WHAT TO DO: Among the lines of this listing, determine how many contain the string "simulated". Answer with the number only.
START DATA EXTRACT
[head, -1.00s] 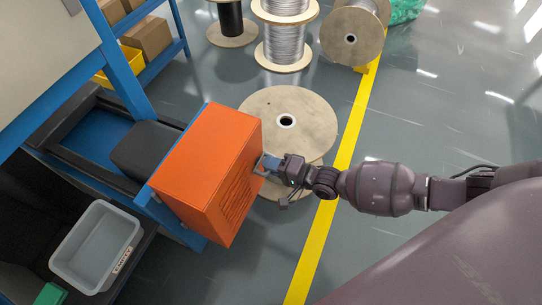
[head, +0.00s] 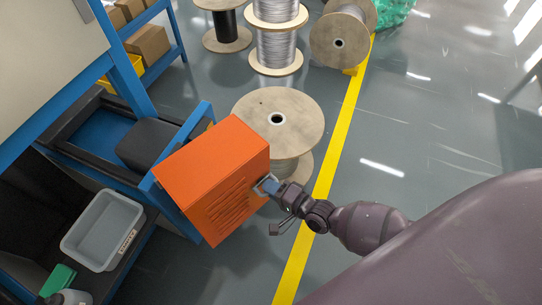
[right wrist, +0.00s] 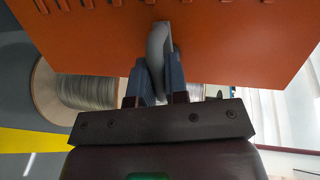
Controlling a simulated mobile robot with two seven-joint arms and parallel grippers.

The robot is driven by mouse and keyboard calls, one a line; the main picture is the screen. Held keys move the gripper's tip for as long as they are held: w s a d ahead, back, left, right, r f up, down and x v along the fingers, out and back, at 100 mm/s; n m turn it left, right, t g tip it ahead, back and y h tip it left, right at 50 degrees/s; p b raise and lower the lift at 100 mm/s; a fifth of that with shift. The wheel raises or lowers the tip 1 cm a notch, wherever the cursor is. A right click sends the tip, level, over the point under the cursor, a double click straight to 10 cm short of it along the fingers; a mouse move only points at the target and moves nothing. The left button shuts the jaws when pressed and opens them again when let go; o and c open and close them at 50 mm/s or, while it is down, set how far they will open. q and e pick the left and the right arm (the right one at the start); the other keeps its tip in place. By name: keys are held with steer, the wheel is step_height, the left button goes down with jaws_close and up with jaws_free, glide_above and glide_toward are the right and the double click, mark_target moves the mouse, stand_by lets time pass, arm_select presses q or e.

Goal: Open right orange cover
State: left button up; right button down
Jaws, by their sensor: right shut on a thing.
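The orange cover (head: 215,175) is a box-shaped hood with slots on its near side, on the blue frame of the machine at the left in the head view. It is swung out at an angle to the frame. Its grey handle (right wrist: 159,55) sticks out of the orange face in the right wrist view. My right gripper (head: 270,187) is at the cover's right side, with its fingers (right wrist: 160,80) shut around the handle. The cover's inside is hidden. My left gripper is not in view.
A large wooden spool (head: 290,110) stands close behind the cover. More cable spools (head: 275,40) stand at the back. A grey bin (head: 102,229) sits on the machine's lower shelf. The floor right of the yellow line (head: 335,155) is clear.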

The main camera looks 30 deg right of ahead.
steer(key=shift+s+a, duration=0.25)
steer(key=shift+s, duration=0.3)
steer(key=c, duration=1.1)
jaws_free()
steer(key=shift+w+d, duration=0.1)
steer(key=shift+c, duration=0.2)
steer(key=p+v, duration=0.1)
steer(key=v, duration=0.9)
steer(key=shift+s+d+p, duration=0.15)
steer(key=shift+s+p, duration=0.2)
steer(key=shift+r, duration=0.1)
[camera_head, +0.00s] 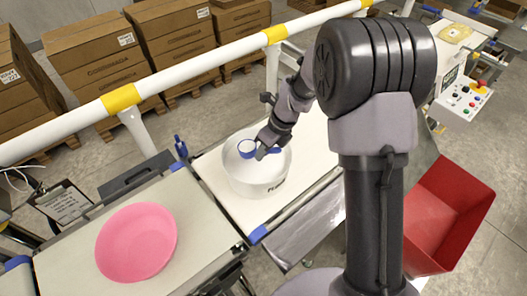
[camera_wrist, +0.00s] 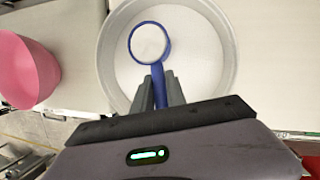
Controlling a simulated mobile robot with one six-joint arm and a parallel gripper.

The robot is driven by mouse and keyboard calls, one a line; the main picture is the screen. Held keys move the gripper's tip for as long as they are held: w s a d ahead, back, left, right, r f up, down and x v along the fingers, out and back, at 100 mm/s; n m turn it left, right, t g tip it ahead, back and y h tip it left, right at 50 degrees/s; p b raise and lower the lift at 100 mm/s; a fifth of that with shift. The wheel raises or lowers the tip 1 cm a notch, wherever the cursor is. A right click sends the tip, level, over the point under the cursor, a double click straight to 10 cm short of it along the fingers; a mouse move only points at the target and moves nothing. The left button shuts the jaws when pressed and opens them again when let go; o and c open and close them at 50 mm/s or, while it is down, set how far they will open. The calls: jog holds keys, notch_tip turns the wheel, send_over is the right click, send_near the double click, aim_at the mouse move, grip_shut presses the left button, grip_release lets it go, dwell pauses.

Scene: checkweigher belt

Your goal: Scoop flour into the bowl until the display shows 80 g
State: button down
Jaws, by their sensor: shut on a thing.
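A blue scoop (camera_wrist: 136,54) is held by its handle in my gripper (camera_wrist: 160,88), which is shut on it. The scoop's round cup shows white inside, over the flour tub in the wrist view; whether it touches the flour I cannot tell. The white tub (camera_head: 256,187) stands on the belt and holds white flour (camera_wrist: 190,65). The scoop also shows above the tub in the head view (camera_head: 246,148). The pink bowl (camera_head: 137,242) sits on the left belt section and looks empty in the head view. Its side shows at the left of the wrist view (camera_wrist: 30,70). No display reading is legible.
A white and yellow guard rail (camera_head: 190,65) runs behind the belt, with stacked cardboard boxes (camera_head: 95,55) beyond. A red bin (camera_head: 450,205) and a button panel (camera_head: 462,101) are at the right. A gap with blue-tipped edges separates the belt sections.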

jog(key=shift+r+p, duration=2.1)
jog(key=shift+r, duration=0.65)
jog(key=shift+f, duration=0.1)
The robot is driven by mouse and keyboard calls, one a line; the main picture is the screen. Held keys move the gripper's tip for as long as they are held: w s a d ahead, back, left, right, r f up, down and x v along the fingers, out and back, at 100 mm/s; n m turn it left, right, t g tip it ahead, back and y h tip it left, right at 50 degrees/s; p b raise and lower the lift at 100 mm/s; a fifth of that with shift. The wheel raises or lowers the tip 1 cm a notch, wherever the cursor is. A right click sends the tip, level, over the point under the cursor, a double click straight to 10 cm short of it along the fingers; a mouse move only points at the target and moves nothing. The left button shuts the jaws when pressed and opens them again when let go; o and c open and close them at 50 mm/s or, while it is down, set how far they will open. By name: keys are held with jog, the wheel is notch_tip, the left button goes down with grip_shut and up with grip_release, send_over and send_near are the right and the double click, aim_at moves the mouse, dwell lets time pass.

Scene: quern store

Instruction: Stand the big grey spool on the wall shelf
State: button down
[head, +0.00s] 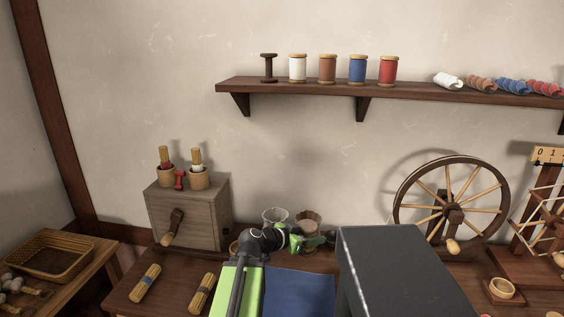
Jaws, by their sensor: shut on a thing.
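The wall shelf (310,91) runs along the wall from the middle to the right edge. My gripper (324,241) is low in the middle, over the back of the bench and well below the shelf. It is shut on something that I cannot make out, small and partly hidden by my arm. I cannot pick out a big grey spool for certain. On the shelf stand a bare dark spool (268,68), a white spool (298,68), a brown spool (327,69), a blue spool (357,69) and a red spool (388,71).
Yarn rolls (480,84) lie on the shelf's right part. Shelf room is free left of the dark spool and between the red spool and the rolls. A spinning wheel (451,198) stands right, a wooden box (188,211) left. A glass (275,215) and brown cup (308,220) are near my gripper.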

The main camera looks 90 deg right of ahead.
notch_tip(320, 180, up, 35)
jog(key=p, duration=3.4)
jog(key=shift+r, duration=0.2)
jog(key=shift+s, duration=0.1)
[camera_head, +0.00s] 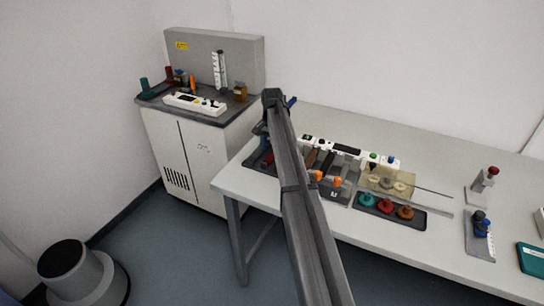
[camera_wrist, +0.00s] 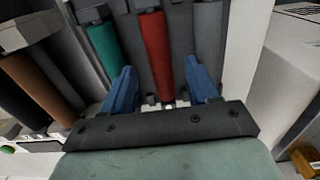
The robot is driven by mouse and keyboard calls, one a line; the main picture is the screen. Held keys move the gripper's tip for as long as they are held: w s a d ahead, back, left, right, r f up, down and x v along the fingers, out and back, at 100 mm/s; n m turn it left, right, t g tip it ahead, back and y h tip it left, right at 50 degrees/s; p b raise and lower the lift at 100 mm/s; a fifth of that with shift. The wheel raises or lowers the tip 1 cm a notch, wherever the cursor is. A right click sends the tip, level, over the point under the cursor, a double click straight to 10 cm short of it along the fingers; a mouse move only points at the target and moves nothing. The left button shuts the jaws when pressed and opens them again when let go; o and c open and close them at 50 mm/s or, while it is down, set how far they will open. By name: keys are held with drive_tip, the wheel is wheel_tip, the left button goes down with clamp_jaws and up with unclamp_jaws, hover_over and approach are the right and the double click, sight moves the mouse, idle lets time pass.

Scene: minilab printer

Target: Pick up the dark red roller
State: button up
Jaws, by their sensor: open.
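The dark red roller (camera_wrist: 156,50) shows in the wrist view, upright in the picture near the top middle, beside a green roller (camera_wrist: 104,48). In the head view a small red piece (camera_head: 267,155) shows on a dark tray at the left end of the long table, partly hidden by my arm. My gripper (camera_wrist: 162,84) is open, with its blue fingers on either side of the red roller's lower end. I cannot tell whether the fingers touch it. In the head view my arm hides most of the gripper.
A brown roller (camera_wrist: 38,88) and dark grey rollers lie to the left in the wrist view. In the head view a printer unit (camera_head: 345,160) stands right of my arm. A dark tray (camera_head: 417,219) holds coloured knobs. A white cabinet (camera_head: 190,155) stands at the left.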

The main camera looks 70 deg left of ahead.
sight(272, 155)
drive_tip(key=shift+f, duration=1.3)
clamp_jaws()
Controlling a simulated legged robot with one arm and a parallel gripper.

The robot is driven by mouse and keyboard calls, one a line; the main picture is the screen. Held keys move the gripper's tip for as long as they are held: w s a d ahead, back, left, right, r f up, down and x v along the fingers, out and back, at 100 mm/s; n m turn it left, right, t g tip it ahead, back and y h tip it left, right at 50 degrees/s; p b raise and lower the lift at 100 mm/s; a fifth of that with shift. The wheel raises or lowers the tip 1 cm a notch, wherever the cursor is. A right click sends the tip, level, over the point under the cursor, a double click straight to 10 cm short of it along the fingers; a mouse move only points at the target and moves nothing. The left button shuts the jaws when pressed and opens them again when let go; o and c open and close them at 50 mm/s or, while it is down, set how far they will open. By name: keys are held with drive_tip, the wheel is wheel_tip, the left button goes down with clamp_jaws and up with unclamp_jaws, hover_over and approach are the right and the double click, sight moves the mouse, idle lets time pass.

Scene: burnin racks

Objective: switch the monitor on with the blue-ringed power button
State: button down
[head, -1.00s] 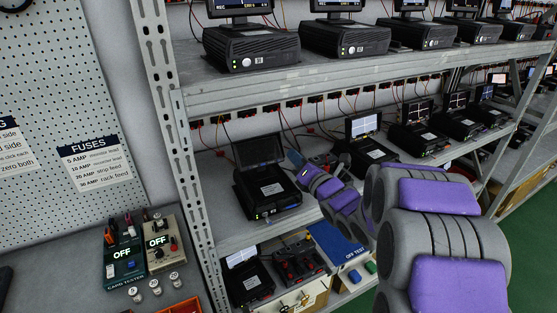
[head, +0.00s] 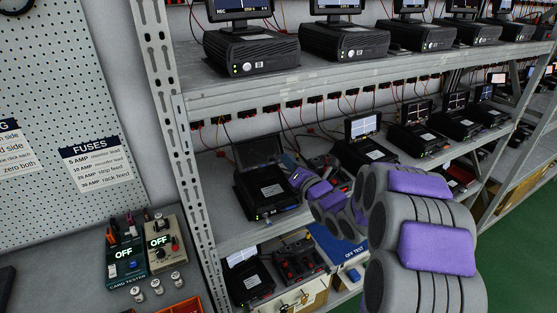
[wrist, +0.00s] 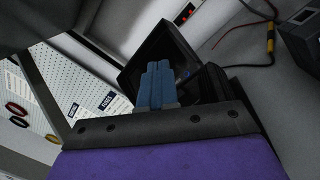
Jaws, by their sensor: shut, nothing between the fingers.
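The monitor (head: 258,151) with a dark, blank screen stands tilted up on a black unit (head: 268,190) at the left end of the middle shelf. In the wrist view the dark screen (wrist: 150,50) is right behind my gripper (wrist: 158,64). Its blue fingers are shut and empty, pointing toward the screen. I cannot tell whether they touch it.
Units with lit screens, such as this one (head: 362,126), stand to the right on the same shelf. The upper shelf (head: 230,92) holds more units above. A rack post (head: 175,120) stands at the left. Red and black cables hang behind.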

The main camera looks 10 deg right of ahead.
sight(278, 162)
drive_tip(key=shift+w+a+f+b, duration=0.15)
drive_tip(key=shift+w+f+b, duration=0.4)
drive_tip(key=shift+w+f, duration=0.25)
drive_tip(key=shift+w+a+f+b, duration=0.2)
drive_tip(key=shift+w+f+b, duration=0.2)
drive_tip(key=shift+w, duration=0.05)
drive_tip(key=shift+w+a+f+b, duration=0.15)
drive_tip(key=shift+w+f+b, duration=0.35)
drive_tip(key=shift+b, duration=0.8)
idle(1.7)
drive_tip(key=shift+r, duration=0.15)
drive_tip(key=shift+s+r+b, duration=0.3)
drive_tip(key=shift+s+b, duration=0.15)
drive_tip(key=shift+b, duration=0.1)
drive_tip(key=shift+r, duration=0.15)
END DATA EXTRACT
RESULT OF THE TASK: 3